_Dataset extract_
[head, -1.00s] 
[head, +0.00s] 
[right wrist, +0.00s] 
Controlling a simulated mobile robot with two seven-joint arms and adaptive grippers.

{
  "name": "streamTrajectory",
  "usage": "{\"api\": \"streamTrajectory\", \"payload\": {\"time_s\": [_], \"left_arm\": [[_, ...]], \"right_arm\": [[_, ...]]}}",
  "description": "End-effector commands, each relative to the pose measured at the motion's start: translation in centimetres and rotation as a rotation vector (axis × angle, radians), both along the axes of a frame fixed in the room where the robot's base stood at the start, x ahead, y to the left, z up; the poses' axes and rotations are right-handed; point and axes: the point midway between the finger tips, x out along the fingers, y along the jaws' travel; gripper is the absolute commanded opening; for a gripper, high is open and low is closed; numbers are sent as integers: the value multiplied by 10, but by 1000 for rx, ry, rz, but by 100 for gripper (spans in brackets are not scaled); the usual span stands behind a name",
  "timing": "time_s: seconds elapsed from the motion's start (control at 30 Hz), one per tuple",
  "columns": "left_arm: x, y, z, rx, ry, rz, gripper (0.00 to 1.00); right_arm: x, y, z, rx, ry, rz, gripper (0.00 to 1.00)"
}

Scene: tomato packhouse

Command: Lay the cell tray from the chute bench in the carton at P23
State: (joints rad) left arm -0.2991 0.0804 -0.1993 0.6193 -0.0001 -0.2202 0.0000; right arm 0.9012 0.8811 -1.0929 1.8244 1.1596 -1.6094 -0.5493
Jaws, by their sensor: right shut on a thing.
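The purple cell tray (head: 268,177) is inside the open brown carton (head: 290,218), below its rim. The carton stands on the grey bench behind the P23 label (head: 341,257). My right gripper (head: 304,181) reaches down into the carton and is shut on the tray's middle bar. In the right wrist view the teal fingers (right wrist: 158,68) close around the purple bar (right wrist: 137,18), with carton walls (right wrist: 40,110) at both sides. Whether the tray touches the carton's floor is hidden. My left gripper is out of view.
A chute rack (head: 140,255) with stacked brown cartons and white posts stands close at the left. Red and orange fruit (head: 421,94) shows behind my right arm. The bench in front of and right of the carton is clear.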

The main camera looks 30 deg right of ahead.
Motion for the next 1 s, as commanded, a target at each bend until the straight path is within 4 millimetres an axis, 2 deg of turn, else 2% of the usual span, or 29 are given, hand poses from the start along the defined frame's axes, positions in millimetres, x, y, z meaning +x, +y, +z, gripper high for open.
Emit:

_Exercise_
Check every line of the data above for the string "streamTrajectory", and copy those that have it.

_Answer to the task_
  "name": "streamTrajectory",
  "usage": "{\"api\": \"streamTrajectory\", \"payload\": {\"time_s\": [_], \"left_arm\": [[_, ...]], \"right_arm\": [[_, ...]]}}",

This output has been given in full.